Столь внимательное отношение иерусалимских властей к русскому путешественнику показалось отечественным исследователям В.В. Данилову и Н.В. Водовозову необычным и позволило предположить, что в глазах иерусалимского короля Даниил был не простым паломником, а официальным представителем Руси153. По мнению Н.И. Прокофьева, русские князья были обеспокоены положением, сложившимся на христианском Востоке. Их в первую очередь интересовало отношение местных правителей к православию и его святыням. Игумену Даниилу поручалось разобраться в сложившейся обстановке и его путешествие было организовано с целью выявить военную и политическую обстановку, сложившуюся в результате крестовых походов, которые не поддерживались на Руси154. Сам же Даниил, объясняя причины, побудившие его отправиться в столь сложное путешествие, писал: «Се азъ недостойный игумен Даниил Русския земли, хужши во всех мнисех, смиренный грехи многими… похотех видети святый град Иерусалим и землю обетованную. И благодатию Божиею… то все видех очима своима грешныма…» (см. наст. изд. С. 164).

Особого внимания заслуживает и то, что в далеких странах, посещая не только православные, но и латинские монастыри, Даниил ясно осознавал свою принадлежность к православию. Воспринимая свое путешествие как общерусское дело, Даниил называет себя русским игуменом: "кадило" (лампаду) у Гроба Господня вешает от всей Русской земли, а не от какого-либо княжества. «В Великую пятницу, в 1 часъ дни идохъ к князю Балъдвину и поклонихся ему до земли. Он же, видевъ мя худаго, и призва мя къ себе съ любовию и рече ми: "Что хощещи, игумене Русьский?" Аз же рекохъ ему: "Княже мой! Господине мой, молю ти ся бога деля и князей деля русскихъ, повели ми, да быхъ и азъ поставилъ свое кандило на Гробе святемь отъ всея Русьскыя земли!" Тогда же онъ со тщаниемъ и съ любовию повеле ми поставити кандило на Гробе Господни, и посла со мною мужа, своего слугу лучыпаго, къ иконому святаго Въскресения и къ тому, иже держить ключь гробный… Онъ же отверзе ми двери святыя и повеле ми выступити изъ калиговъ и тако босого введе мя единого въ святый Гробъ Господен и … повеле ми поставити кандило на Гробе Господни. И поставихъ своими рукама грешныма въ ногахъ, идеже лежаста пречистеи нозе господа нашего Иисуса Христа… И облобызавъ место то святое съ любовию и съ слезами, изидохъ из Гроба святаго съ радостию великою…»155.

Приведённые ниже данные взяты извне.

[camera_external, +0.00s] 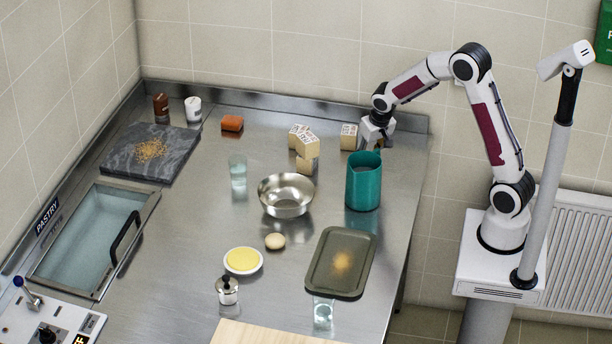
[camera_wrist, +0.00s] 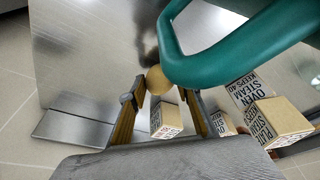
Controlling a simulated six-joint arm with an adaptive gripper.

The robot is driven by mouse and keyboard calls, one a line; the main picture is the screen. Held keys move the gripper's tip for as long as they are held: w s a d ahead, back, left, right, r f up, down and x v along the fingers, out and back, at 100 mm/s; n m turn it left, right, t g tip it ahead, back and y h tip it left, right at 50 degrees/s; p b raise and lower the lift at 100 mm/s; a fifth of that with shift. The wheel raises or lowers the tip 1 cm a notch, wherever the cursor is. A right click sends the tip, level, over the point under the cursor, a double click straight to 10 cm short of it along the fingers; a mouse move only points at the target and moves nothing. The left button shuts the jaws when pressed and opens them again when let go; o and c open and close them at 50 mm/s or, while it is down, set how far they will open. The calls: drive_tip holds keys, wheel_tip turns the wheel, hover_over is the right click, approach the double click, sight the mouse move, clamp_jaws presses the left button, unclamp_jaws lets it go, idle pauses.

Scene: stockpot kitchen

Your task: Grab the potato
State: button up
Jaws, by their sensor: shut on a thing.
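The potato (camera_wrist: 158,80), a rounded tan thing, shows between the fingertips of my gripper (camera_wrist: 162,88) in the wrist view, partly covered by the teal pitcher's curved handle. My gripper is shut on it. In the external view my gripper (camera_external: 378,143) is at the back right of the steel counter, just behind the teal pitcher (camera_external: 363,182); the potato cannot be made out there. A second pale tan rounded thing (camera_external: 275,241) lies on the counter before the metal bowl; I cannot tell what it is.
A lettered block (camera_external: 349,136) stands just left of my gripper, with several more blocks (camera_external: 307,147) further left. The metal bowl (camera_external: 286,195), a glass (camera_external: 238,171) and a dark tray (camera_external: 325,285) stand on the counter (camera_external: 205,205). Its right edge is close.

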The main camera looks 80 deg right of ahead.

Н.М. Карамзин полагал, что по возвращении на Русь в 1113 г. Даниил был поставлен епископом в южнорусском г. Юрьев на Роси (ныне – Белая Церковь), а скончался в 1122 г.156 Б.А. Рыбаков соотносил автора хожения с героем былины – богатырем Данилой Игнатьевичем, ставшим затем киевским монахом или каликой, а также отождествлял игумена Даниила с автором летописной повести «О Шаруканском походе 1111 г.»157

В письменных источниках последующих десятилетий мало сведений о путешествиях жителей Русской земли158. Это было тяжелое время захвата Константинополя крестоносцами (1204 г.) и монголотатарского нашествия на Русь. Однако связи с Палестиной и Византией не прерывались.

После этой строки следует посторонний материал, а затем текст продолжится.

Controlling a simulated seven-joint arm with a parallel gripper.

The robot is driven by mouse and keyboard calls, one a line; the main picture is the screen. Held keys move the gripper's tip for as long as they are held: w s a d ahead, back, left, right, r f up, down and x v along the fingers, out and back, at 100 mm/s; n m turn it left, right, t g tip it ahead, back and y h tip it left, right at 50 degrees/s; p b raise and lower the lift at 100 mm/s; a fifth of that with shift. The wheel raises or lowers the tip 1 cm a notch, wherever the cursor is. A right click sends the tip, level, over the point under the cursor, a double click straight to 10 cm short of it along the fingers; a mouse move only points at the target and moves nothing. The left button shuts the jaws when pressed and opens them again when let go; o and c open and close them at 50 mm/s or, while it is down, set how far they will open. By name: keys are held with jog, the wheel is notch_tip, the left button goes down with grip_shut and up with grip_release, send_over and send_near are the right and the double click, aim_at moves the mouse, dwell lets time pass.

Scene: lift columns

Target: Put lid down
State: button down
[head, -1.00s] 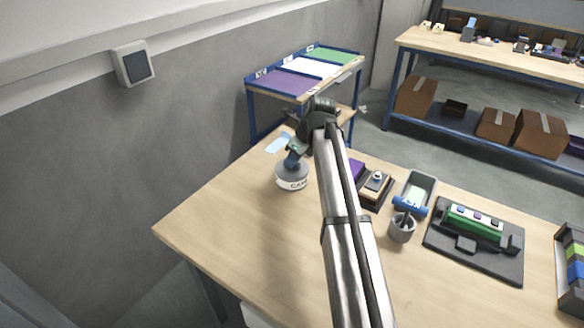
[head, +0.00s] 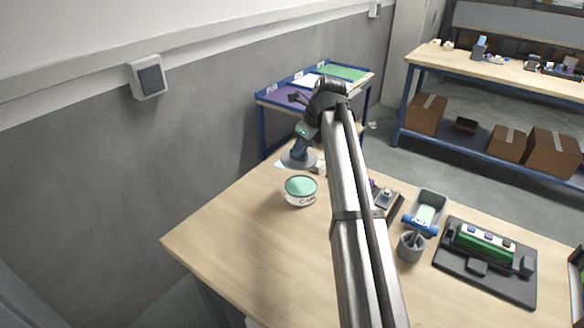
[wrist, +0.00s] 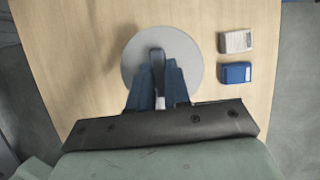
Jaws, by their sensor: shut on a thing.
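The lid (head: 290,162) is a flat grey disc. In the wrist view the lid (wrist: 135,62) has an upright strap-like handle in its middle. My gripper (head: 303,150) is shut on that handle; its blue fingers (wrist: 158,92) stand on both sides of it. The lid is beyond the can, over the far left part of the table, with a shadow beside it in the wrist view. I cannot tell whether it touches the table. The open white can (head: 300,198), with dark lettering and a pale green inside, stands upright nearer the camera.
A white block (wrist: 236,41) and a blue block (wrist: 235,72) lie right of the lid in the wrist view. A grey cup (head: 410,247), a tray (head: 432,199) and a black fixture (head: 510,282) stand to the right. The table's (head: 235,240) front left is clear.

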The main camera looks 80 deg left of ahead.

Так, известно, что уже в первой половине XII в. в Иерусалим ходили новгородцы: "…в лето 6642 (1134 г. – Е.М.) принесена бысть доска оконечная гроба Господня Дионисием", а в "лето 6671 (1163 г. – Е.М.) ходили из Великого Новгорода от святей Софии 40 моужь калици ко граду Иерусалиму и ко гробу Господню". Там паломники получили патриаршее благословение, привезли оттуда святые мощи и крестильную или водосвятную чашу. По возвращении их благословил епископ, а великий князь Иван Данилович Калита пожаловал «кормление во веки». Широко известна и легенда о святом, который на усмиренном им бесе слетал в Иерусалим и возвратился в Новгород. (Подробнее см. наст. изд. С. 386-388).

В XII в. ходила на поклонение к святым местам Царьграда, Иерусалима и Палестины княжна Полоцкая, игуменья женского монастыря Евфросиния. Она посетила Палестину в 1170-е годы и остановилась в монастыре, "нарицаемом Русском, при церкви Пресвятыя Богородицы". Там она молила Спасителя: "…приими духъ мой от мене во Святым граде твоем Иерусалиме, приими мя град твой Иерусалим…". 23 мая 1173 г. Евфросиния скончалась и была погребена в монастыре Святого Феодосия. В 1187 г. мощи ее, по преданию, были перенесены русскими паломниками в Киев, где находились в течение нескольких столетий в дальних Феодосиевых пещерах КиевоПечерской лавры. (Подробнее см. наст. изд. С. 209-220).

О паломничестве в Константинополь, совершенном в 1200-1204 гг. Добрыней Ядрейковичем, знатным новгородцем, сообщает Новгородская первая летопись: "…пришел… Добрыня Ядрьиковицъ изъ Цесаряграда и привезе съ собою гробъ господенъ (т.е. меру его. – Е.М.), а сам пострижеся на Хутинъ у Святого Спаса; и волею Божиею възлюби и князь Мьстиславъ и вси новгородци, и послаша и в Русь ставится; и прииде поставленъ архиепископ Антонии…"159.

Сохранилось и описание византийской столицы, составленное Добрыней уже после его пострижения в монахи и рукоположения в архиепископы Новгорода, – это «Книга "Паломник"» архиепископа Антония160. За столетие, отделявшее игумена Даниила от Добрыни Ядрейковича (Антония), на Руси изменилась политическая ситуация. Вместо единого государства с центром в Киеве появилось несколько десятков княжеств, обособленных друг от друга в политическом, экономическом и культурном отношениях161. Новгородская боярская республика была одной из наиболее могущественных и богатых русских земель162. Архиепископ Новгорода, символизируя его независимость, стремился установить, а впоследствии и сохранить самостоятельные отношения с Константинопольским патриархатом163.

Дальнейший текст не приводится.